Ernie was obviously gay. He was pretty, actually, the way Brad Pitt and Robert Redford are pretty, and he was obviously a gentle, decent young man. It was, somehow, the smallest of gestures from him that made me think. I was, at that point, a newcomer to the law student bar, I was there only because the people I loved the most, my brother Mike and his BFF Kevin, had become law students, and I didn’t belong, I wasn’t a member, I wasn’t a law student. I wasn’t even a drinker, back then! I asked Ernie for a cup of Coke, and he obliged with a big 12 ounce serving from the fountain, with ice, and thirsty as I was, it was so good. I moved to pay, but Ernie held up his palm, and shook his head. No need to pay. Bartender’s prerogative. It was just a cup of Coke. Drink up. Enjoy.

I’ve often wondered – did Ernie see something in me that he liked? Or was he just being his usual kind and gentle self? Probably the latter, but it would be nice to believe the former. Such a small thing! Yet that free 12-ounce cup of Coke was some sort of catylist. Here I am, 35 years on, and I still remember.

From that point on it was settled, I was Team Ernie.
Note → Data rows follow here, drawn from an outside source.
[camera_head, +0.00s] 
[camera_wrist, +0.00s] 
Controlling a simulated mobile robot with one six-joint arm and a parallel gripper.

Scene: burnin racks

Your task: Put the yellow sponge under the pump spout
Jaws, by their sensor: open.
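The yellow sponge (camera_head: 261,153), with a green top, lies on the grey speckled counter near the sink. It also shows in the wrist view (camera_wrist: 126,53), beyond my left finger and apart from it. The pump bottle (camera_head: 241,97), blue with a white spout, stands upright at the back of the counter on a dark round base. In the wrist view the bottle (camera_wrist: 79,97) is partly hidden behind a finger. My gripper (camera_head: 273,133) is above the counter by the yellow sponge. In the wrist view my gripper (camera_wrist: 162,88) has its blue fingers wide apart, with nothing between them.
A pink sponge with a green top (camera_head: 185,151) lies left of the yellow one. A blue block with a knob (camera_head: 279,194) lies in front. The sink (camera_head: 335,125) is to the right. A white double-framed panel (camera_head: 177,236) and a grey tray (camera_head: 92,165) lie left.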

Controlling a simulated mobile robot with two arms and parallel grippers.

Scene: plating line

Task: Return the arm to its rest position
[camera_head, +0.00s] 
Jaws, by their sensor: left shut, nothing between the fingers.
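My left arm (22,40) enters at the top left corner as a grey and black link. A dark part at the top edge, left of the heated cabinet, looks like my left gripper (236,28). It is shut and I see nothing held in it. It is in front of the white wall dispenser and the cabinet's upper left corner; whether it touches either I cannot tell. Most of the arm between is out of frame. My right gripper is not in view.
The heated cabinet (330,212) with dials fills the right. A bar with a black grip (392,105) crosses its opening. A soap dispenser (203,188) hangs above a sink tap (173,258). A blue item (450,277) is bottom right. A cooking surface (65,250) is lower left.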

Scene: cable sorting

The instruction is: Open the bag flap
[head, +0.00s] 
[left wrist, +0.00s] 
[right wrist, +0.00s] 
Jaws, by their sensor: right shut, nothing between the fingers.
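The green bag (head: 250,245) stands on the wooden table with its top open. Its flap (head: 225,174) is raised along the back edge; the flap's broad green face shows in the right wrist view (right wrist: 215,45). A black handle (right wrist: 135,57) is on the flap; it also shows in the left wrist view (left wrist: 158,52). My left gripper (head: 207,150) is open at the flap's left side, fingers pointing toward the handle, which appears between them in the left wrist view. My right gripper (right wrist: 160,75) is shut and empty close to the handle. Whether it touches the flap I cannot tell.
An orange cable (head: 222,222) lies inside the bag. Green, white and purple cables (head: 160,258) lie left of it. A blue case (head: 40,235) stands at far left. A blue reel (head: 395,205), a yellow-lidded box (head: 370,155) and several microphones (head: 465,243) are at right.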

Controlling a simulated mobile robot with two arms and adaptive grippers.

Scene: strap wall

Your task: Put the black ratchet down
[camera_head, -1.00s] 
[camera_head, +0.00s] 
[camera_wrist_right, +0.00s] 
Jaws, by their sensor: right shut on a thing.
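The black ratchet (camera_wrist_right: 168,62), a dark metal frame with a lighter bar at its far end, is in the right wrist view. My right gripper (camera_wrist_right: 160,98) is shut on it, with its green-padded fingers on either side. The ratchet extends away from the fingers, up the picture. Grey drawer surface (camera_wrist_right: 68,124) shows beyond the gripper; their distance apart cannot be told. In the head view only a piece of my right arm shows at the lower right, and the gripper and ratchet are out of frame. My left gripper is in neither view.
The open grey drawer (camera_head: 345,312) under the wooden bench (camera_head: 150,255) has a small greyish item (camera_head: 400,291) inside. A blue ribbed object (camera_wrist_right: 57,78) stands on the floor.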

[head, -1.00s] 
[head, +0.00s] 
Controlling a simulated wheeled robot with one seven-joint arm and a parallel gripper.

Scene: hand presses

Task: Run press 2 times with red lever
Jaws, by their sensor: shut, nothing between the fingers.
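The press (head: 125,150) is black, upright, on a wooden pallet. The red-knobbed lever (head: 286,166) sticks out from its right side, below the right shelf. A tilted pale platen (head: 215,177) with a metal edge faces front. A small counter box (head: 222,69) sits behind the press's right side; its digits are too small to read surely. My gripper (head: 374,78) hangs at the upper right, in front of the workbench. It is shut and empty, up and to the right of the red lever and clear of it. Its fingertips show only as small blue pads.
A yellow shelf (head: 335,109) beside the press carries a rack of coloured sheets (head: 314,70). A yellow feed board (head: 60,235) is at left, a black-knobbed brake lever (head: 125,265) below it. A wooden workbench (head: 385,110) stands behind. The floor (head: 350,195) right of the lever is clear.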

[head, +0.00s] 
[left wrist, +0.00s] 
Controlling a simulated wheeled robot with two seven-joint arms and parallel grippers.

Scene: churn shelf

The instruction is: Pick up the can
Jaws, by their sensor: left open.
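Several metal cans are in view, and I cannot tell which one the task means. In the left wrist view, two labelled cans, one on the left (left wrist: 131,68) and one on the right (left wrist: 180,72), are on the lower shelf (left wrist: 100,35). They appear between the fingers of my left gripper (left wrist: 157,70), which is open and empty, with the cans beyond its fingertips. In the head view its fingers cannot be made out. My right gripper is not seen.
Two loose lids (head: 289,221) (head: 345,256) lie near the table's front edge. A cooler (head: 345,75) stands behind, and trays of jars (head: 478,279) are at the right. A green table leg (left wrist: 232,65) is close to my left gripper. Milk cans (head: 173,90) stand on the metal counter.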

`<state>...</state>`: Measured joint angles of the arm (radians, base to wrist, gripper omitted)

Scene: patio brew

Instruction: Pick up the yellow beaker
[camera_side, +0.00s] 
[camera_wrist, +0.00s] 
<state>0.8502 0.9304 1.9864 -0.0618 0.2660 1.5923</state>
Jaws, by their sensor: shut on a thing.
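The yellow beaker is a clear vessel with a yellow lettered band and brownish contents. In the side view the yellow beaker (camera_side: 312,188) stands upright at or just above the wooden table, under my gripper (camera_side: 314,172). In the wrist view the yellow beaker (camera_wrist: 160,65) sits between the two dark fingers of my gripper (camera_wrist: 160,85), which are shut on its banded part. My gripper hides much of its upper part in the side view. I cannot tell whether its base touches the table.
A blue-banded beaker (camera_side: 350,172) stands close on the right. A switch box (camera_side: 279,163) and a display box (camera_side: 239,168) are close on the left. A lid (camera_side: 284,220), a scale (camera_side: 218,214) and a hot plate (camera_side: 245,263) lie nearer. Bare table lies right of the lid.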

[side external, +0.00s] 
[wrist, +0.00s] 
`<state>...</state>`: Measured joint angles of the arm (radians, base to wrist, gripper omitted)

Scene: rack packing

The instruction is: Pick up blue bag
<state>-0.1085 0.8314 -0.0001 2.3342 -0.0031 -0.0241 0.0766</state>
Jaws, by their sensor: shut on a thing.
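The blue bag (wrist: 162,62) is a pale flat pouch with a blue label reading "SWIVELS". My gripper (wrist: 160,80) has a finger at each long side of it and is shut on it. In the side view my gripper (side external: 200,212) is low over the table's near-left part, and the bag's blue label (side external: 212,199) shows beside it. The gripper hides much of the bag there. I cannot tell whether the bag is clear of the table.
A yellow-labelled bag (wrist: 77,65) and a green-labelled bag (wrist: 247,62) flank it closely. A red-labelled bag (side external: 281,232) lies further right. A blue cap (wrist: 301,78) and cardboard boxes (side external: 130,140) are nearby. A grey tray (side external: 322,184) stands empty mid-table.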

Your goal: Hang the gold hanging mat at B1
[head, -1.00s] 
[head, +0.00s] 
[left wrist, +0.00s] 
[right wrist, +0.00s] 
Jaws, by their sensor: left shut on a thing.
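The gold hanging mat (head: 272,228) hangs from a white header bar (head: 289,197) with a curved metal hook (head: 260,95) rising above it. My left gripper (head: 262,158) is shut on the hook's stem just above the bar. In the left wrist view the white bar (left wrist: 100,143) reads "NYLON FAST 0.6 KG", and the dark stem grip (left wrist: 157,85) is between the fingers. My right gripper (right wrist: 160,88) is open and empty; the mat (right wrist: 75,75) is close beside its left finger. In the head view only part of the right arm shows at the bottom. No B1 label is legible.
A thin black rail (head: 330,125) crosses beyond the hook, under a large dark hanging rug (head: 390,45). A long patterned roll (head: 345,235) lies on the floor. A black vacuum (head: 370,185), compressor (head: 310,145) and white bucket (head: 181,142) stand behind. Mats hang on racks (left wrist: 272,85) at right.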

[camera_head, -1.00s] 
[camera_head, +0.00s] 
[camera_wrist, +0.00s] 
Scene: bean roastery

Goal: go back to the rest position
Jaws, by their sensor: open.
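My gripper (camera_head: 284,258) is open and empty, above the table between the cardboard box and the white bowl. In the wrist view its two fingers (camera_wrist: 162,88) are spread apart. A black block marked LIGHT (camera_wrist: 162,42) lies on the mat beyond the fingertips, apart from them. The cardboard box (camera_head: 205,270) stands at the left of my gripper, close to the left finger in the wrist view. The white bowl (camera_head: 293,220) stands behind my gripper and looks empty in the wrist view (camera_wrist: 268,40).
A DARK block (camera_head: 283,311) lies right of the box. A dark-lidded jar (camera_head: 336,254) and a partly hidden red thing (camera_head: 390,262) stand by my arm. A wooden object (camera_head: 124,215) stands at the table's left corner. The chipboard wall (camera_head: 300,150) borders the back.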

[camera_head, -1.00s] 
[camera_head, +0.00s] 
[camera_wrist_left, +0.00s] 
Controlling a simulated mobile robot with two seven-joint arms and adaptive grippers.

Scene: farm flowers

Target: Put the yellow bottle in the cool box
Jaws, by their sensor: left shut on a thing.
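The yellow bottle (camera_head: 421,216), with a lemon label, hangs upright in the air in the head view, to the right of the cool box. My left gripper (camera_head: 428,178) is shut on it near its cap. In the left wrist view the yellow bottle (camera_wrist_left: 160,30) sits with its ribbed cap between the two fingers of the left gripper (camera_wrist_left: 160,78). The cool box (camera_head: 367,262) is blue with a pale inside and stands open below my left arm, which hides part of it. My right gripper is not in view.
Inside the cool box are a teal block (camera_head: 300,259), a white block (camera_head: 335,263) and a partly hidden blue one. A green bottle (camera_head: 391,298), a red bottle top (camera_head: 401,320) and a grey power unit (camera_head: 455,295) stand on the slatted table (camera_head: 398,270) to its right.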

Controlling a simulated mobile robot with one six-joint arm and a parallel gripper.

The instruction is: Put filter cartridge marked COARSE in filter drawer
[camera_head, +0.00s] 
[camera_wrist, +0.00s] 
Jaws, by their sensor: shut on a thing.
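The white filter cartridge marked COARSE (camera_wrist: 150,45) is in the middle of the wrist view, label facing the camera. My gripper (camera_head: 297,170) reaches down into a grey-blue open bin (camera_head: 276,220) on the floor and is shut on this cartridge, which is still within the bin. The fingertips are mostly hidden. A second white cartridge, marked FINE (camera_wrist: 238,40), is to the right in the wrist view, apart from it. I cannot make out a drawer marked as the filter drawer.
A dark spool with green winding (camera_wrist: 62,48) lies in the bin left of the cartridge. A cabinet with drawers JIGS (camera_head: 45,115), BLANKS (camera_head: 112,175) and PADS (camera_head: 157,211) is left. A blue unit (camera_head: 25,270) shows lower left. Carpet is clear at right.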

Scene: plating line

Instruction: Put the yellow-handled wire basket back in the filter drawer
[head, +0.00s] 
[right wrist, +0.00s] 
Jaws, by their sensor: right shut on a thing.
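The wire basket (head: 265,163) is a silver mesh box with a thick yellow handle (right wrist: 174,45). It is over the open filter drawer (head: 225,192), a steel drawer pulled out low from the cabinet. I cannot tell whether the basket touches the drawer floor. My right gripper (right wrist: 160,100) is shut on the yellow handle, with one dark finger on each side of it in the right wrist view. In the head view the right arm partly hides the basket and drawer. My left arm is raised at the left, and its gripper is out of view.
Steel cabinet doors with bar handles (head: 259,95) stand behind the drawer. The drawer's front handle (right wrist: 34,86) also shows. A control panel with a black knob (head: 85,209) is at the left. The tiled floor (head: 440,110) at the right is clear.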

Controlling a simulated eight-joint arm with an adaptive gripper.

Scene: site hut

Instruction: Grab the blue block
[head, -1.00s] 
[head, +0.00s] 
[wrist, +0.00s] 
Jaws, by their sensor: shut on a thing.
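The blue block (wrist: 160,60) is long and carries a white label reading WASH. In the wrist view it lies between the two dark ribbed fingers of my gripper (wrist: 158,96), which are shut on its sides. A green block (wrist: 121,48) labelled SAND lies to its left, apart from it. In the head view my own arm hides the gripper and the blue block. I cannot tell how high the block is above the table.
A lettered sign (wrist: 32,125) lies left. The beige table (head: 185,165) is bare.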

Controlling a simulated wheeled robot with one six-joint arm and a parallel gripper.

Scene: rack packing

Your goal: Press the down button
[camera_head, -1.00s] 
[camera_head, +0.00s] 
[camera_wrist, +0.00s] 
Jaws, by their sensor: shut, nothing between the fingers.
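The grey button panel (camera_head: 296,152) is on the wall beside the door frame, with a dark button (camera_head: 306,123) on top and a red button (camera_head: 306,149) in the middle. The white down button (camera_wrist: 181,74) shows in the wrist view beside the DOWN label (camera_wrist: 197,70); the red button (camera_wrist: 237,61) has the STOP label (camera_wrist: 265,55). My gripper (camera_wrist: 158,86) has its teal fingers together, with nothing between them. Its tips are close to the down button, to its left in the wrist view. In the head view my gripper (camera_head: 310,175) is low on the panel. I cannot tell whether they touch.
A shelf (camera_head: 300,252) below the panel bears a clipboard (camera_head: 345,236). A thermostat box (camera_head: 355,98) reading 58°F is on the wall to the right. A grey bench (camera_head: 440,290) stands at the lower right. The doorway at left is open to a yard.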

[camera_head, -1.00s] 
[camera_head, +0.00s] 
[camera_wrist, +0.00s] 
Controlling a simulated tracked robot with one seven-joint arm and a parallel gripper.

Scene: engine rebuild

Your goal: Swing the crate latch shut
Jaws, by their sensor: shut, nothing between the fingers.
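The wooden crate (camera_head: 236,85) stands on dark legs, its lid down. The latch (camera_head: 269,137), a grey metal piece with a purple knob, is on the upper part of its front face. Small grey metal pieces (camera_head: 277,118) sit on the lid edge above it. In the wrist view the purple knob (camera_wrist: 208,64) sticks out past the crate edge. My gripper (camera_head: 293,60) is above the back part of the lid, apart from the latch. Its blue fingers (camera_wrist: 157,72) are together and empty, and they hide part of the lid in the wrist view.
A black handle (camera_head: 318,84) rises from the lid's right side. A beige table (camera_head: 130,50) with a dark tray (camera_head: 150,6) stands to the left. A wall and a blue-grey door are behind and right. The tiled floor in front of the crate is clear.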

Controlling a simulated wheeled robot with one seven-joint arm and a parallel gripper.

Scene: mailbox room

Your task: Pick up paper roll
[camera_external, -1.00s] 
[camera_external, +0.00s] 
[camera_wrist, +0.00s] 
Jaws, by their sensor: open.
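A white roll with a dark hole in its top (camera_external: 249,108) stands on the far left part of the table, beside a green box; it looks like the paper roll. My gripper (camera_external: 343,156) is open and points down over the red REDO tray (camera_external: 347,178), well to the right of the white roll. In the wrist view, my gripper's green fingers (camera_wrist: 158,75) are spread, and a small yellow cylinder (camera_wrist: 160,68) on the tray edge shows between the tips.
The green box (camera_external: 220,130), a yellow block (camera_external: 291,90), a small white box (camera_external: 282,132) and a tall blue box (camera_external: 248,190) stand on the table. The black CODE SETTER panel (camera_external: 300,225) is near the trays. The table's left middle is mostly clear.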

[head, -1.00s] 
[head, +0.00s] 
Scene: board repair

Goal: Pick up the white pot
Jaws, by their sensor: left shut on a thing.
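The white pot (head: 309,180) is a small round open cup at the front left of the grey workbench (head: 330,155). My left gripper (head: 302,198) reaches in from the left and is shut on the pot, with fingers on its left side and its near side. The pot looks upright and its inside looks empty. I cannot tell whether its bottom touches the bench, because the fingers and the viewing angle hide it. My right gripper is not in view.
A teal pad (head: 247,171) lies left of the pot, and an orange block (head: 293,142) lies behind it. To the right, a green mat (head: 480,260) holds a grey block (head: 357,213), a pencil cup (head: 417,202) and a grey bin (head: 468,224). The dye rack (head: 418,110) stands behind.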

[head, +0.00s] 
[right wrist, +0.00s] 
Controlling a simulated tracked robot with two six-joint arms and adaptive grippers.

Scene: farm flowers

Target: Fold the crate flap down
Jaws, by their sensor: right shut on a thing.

Other law students made vicious fun of his homosexuality, and that did even more to seal the deal, because those guys were assholes. I hated them on principle, on a dozen other grounds, and their disdain for Ernie was just further evidence in the case against them.  Decent, harmless Ernie was so much better than those guys.

Memory is unreliable, and I’m not sure about this, but as I recall it, Ernie was one of the casualties in the initial wave of AIDS, back when it was the “gay plague” and we didn’t even know what it was. As I remember it, poor Ernie died young. Maybe somebody who reads this, and knows, can fact-check me on that. I’d love to think that Ernie’s demise is just a melodramatic embellishment that my mind has cooked up for the purposes of compelling narrative.

By the time I’d moved to Toronto, in 1985, I was still, at least partly, an unreconstructed homophobic git from the Maritimes, but living in a place like this can break you of such nonsensical ideas. I lived in a flat above a greasy spoon at the corner of Carleton and Bleecker, downtown. Gentrification, via Cabbagetown development and the furious efforts of yuppies just East of the place, was creeping ever closer, but my corner of the neighbourhood was still a seedy, disreputable locale where nasty whores, run by a bike gang called the “Pair O’Dice Riders”, were active 24/7. They were, sadly, rather ugly, and the situation was ugly. Famed Nazi-sympathizer Ernst Zundel occupied a house just half a block down the street. Desperate men in sedans cruised by, looking to score drugs and prostitutes. Hookers we gave names like “Rat Scabies” did clients in the alley beneath our sun deck.

Yet, just a block or so away was the neighbourhood of Church and Wellesley, a gay enclave, and I used to cut through it daily on my way to and from my place at Carleton and Bleecker. At first, I must confess, I thought about it as if it was territory occupied by the enemy, like a sort of gay East Germany. It wasn’t long, though, before the neighbourhood became something more like Switzerland, a foreign country, sure, but a nice one, full of people whose values I understood.  You couldn’t help but notice how very pleasant everything was, it was all well-tended gardens and nice shops and welcoming pubs and such, and you felt safe there, it was both a relief and an aesthetic delight just to pass through, especially when you did a mental compare-and-contrast with the shit-hole of bikers and whores where you lived, just a couple of blocks away.

It wasn’t very long until you realized that every time you passed through there, the same instinctive thought occurred: man, I wish there were more gay people in this town.

Such a revelation! The reader may find it silly and trite, like hearing a guy exclaim “Hey! Chocolate is tasty!!”, but at the time it seemed like a Really Deep Insight to realize that somebody’s sexual orientation could never be threatening, that it didn’t matter at all, save to the extent that gay people seemed to have better taste, and live in better neighbourhoods, than we hetero slobs. Probably that’s an offensive stereotype too, though it was hard to think otherwise as you crossed what amounted to a Berlin Wall between Carleton and Bleecker and Church and Wellesley. Their neighbourhood was different. Better. By extension, they were better, too, and that’s what Toronto taught me. Everything I knew, on this subject at least, was wrong.

What else did I know for sure that was actually complete horse shit?

I’ve never liked Toronto, really. I’ve never felt at home here. But Toronto taught me something special and true, and for that, I have to appreciate the place.

And Ernie, whatever became of you, I’d feel very warm and happy if you knew that simply by being who you were, you started a aball rolling that changed somebody’s mind about something very important.

 

 

 

 

 

 

One comment on “On Homophobia

  1. Kunga Shiwa & the Search for Enlightenment says:

    Ernie MacArthur, a Cape Bretoner [which may help explain his friendliness] was a friend. He was in second year when I was in 1st.

    Unlike so many of the mutts in what I know as the ‘jail year’ [most disbarments, jail time and suspensions in a single class] Ernie was a beacon of light. I was morbidly obese in those days, and while others could be cruel, Ernie was always kind to me.

    Ernie did die of complications resulting from AIDS and a million candle watt light went out with him. I miss Ernie so.